3. "Didn't he do well?"
While working on the Generation Game, Brucie was told to find a way to link from the contestant finishing the conveyor belt memory game (cuddly toy, fondue set etc) to the moment when he walked back on screen.
"All right," he replied, "I'll just say: 'Didn't he do well?' It's not the greatest line in the world, but it'll do." According to his autobiography: "Before we knew where we were another catchphrase had been born.
It was being used everywhere – and still is in today’s newspapers. The secret of a really good catchphrase, it seems, is to give people something they can have fun with themselves." And who are we to argue with that?
2. "Cuddly toy, cuddly toy!"
Another Generation Game favourite. This one referred to the one item that always featured on the famous converyor belt.
1. "Nice to see you, to see you…"
And so we come to the grand daddy of all catchphrases, the one that has truly stood the test of time, lasting over five decades.
At the start of any of his shows Brucie says: "Nice to see you, to see you…" which the audience completes by replying: "…nice!"
Catchphrase historians (and there are many of those, I can tell you) will know that it had a particularly interesting route to glory.
It was brought to life in the mid-1960s when Brucie recorded six hour-long specials for ABC (which later became Thames Television).
He rehearsed it with the audience before each show but it did not catch on with the general public until he did a television commercial for TV Times.

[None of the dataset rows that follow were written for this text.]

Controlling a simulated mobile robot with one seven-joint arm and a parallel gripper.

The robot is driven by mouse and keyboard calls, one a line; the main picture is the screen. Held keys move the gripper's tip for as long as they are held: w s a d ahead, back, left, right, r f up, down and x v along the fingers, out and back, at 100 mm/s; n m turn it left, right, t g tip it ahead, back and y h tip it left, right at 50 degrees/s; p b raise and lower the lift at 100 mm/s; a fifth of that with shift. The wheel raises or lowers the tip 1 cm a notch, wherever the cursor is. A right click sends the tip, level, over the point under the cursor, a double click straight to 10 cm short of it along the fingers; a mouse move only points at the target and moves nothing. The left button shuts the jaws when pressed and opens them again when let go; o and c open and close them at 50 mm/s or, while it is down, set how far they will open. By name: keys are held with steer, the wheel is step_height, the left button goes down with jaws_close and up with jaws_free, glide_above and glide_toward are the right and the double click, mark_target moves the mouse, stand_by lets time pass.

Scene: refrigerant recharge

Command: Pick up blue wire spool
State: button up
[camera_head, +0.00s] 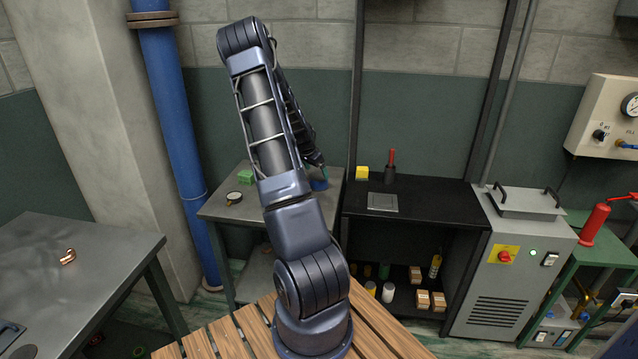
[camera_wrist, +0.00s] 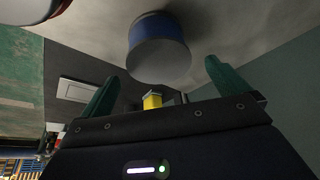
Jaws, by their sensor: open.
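The blue wire spool (camera_head: 319,184) is on the grey metal table, partly hidden by my arm. In the wrist view the spool (camera_wrist: 158,32) shows as a short blue cylinder with a pale grey end face. My gripper (camera_wrist: 162,70) is open, with its two green fingers apart. In the wrist view the spool appears beyond and between the fingertips, with nothing held. In the head view my gripper (camera_head: 323,168) is close above the spool, mostly hidden behind the arm. I cannot tell whether they touch.
The grey table (camera_head: 222,207) also holds a round gauge (camera_head: 234,198) and a green block (camera_head: 248,174). The black bench to the right holds a yellow block (camera_head: 362,172), a red-handled tool (camera_head: 391,165) and a metal plate (camera_head: 382,202). A blue pipe (camera_head: 172,110) stands at left.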

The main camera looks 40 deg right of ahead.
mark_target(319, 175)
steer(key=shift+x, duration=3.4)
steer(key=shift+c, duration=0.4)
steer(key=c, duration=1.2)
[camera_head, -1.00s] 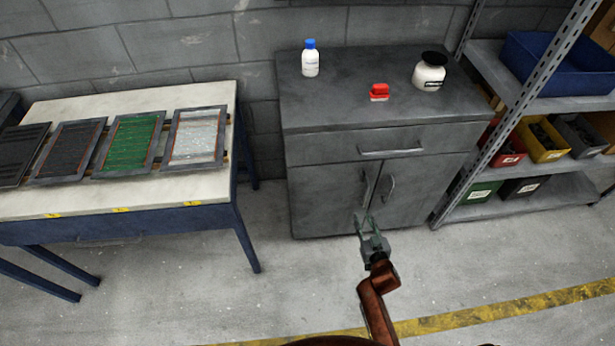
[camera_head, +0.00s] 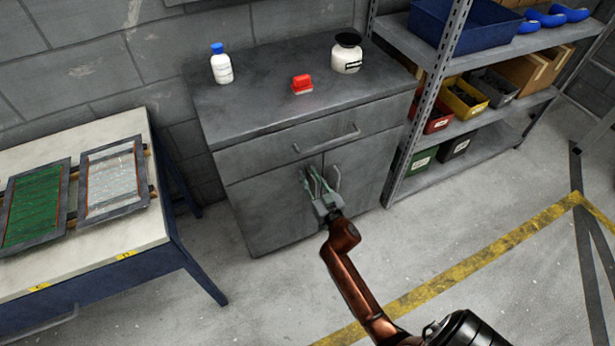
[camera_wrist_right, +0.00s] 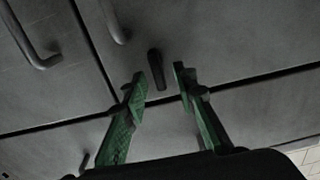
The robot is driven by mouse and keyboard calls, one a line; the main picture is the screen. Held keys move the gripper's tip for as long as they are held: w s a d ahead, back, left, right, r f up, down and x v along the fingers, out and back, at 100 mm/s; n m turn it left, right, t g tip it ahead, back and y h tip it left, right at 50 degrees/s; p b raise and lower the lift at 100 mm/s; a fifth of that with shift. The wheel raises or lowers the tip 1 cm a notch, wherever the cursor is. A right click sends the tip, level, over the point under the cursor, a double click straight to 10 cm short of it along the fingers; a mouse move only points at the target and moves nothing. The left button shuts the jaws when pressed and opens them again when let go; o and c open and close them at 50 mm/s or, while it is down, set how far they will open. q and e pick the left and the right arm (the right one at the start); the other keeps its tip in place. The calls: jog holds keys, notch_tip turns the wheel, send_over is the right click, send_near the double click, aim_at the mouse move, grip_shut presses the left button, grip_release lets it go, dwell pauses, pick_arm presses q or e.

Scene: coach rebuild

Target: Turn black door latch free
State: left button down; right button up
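The black door latch (camera_wrist_right: 156,68) is a small dark upright bar on the grey cabinet front in the right wrist view. It shows between and just beyond the green fingertips of my right gripper (camera_wrist_right: 161,80). The fingers are apart and hold nothing; I cannot tell whether they touch the latch. In the head view my right gripper (camera_head: 313,178) is at the grey cabinet (camera_head: 265,205), in front of the meeting edge of its doors. It hides the latch there. A door handle (camera_head: 336,179) shows just right of the fingers. My left gripper is out of view.
The drawer handle (camera_head: 326,139) juts out above the gripper. A white bottle (camera_head: 222,68), a red item (camera_head: 302,84) and a black-lidded jar (camera_head: 346,55) stand on top. A shelf rack (camera_head: 430,95) is close on the right, a workbench (camera_head: 125,235) on the left.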

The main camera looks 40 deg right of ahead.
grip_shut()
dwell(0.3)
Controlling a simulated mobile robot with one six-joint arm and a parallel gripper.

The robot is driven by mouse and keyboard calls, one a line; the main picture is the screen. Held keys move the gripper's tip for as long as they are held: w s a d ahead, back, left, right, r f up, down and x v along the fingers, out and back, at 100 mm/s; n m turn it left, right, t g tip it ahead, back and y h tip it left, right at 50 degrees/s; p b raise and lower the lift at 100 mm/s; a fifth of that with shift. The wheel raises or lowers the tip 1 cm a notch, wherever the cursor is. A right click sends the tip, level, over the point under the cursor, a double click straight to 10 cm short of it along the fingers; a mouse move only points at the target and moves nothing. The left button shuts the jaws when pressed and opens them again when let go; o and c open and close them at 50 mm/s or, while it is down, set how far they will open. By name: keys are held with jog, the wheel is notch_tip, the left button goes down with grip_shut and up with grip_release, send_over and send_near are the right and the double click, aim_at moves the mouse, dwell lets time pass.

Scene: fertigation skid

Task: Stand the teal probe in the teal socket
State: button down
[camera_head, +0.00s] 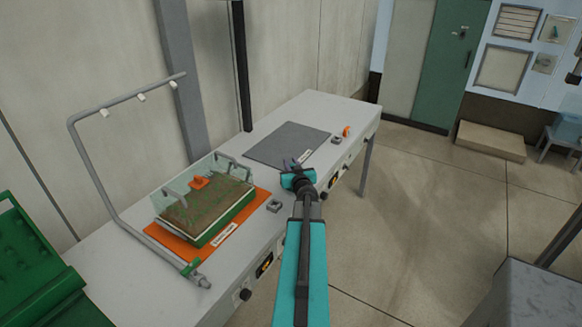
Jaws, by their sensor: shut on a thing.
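My gripper (292,165) is at the end of my teal arm, over the front part of the bench, near the dark grey mat's front corner. It is shut on a thing that is mostly hidden by the gripper and too small to make out. I cannot pick out the teal probe anywhere else in view. Two small grey blocks stand near the bench's front edge: one block (275,205) left of my gripper, another block (337,140) beyond it to the right. I cannot tell whether either is the teal socket, as no teal shows on them.
A clear-walled tray (215,234) of brown material, with an orange piece (200,182), sits on an orange mat (163,237). A bent grey pipe frame (73,150) rises on the left. A small orange item (346,131) is near the far end.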

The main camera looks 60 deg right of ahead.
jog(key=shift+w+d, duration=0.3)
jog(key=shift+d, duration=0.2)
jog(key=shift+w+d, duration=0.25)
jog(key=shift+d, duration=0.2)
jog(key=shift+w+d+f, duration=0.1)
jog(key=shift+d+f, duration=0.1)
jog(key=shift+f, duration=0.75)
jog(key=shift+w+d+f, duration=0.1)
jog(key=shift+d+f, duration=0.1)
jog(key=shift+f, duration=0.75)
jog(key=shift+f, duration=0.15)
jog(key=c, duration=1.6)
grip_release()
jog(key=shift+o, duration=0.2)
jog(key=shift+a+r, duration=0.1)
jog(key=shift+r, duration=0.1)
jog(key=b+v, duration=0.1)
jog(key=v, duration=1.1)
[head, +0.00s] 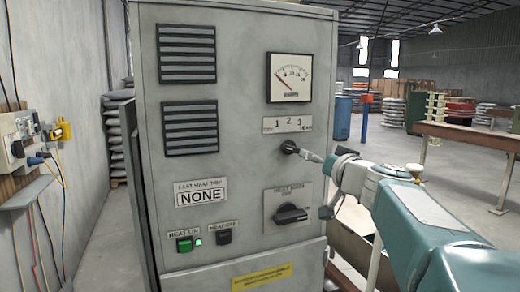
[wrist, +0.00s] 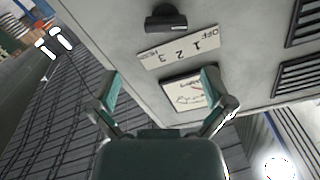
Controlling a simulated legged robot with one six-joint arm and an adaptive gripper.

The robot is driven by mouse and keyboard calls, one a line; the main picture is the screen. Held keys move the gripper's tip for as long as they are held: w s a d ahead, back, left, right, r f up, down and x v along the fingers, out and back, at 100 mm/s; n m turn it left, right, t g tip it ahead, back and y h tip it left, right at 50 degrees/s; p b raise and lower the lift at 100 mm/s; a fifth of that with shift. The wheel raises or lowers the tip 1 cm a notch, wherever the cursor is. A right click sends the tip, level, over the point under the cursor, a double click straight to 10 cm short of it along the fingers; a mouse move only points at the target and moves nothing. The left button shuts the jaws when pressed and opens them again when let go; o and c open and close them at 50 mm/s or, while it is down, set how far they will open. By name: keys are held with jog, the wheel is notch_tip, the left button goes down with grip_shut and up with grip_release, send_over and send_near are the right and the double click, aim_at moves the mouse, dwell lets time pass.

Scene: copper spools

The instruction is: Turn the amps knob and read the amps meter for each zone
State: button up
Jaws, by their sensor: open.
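The amps meter (head: 290,77) is a white square dial high on the grey cabinet front. Its needle leans to the left, low end of the scale. Below it is the zone plate (head: 288,124) marked 1, 2, 3, with the black amps knob (head: 289,147) under it. My gripper (head: 322,158) is at the right of the knob in the head view; contact cannot be told. In the wrist view the picture is turned over: the knob (wrist: 166,18) shows at the top and the meter (wrist: 184,94) lies between my open, empty fingers (wrist: 160,78). The knob's setting is unclear.
Lower on the cabinet are a large rotary switch (head: 291,213), a lit green HEAT ON button (head: 185,245), a black HEAT OFF button (head: 224,238) and a NONE display (head: 200,196). A brown-topped table (head: 470,137) stands at right. Wall cables (head: 45,150) hang at left.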

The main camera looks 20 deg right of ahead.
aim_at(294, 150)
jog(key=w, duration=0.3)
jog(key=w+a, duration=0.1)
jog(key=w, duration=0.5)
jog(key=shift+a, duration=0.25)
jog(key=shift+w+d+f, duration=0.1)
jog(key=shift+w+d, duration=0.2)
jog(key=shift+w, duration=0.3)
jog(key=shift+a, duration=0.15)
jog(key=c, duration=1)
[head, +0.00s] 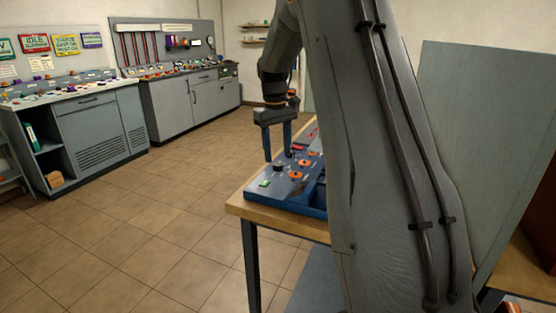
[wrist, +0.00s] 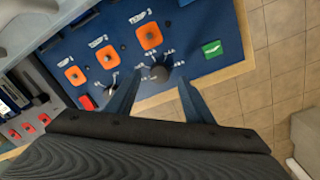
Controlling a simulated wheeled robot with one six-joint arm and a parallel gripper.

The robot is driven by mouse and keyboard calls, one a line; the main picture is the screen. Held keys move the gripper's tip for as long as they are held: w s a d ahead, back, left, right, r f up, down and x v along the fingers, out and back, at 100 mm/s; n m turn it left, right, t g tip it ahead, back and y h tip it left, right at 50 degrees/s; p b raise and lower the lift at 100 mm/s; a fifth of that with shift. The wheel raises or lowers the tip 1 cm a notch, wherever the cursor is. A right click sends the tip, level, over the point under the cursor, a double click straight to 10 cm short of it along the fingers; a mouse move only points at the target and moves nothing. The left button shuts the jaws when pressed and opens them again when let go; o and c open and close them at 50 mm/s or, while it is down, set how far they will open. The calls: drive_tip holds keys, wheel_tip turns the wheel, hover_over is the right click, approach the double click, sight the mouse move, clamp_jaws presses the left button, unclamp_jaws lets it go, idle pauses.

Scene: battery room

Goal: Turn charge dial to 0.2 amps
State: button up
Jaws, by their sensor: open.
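The charge dial is a black round knob (wrist: 159,74) on a blue panel (wrist: 207,20), with small white markings around it too blurred to read. It also shows in the head view as a dark knob (head: 278,168) near the panel's front edge. I cannot tell which marking it points to. My gripper (wrist: 161,79) is open, with one finger on each side of the knob in the wrist view. In the head view my gripper (head: 278,157) points down over the panel by the knob. Whether the fingers touch the knob I cannot tell.
Orange switch plates (wrist: 149,36) run in a row beside the dial. A green label or button (wrist: 212,49) and a red part (wrist: 87,102) are close by. The panel sits on a wooden table (head: 238,207). Grey consoles (head: 90,125) stand at the left; tiled floor between is clear.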

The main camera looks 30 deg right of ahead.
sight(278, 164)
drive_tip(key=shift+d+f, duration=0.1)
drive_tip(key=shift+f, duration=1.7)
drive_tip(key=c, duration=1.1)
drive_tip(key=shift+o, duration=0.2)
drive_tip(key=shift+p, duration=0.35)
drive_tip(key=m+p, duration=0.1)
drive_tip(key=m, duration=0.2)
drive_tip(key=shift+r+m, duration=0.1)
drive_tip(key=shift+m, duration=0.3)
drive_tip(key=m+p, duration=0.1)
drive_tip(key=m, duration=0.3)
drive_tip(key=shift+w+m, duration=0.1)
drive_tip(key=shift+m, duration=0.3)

In the advert Brucie was in a pub reading the magazine when a man came up to him and asked: "It is you, isn't it? It is you. Yes… with a straight cut waistcoat. And what is it? Nice to see to see you nice."
And after that it caught on, the irony being that it took someone other than Brucie saying it to make it stick in the public's mind.
I'd also like to point out the beautiful linguistic symmetry of this catchphrase. It forms what linguists call a chiasmus – an inversion in the second phrase of the order used in the first phrase.
You can find some terrific examples of this device in roman poet Virgil's epic Aeneid.
So there you have it, folks. Sir Bruce Forsyth, we salute you.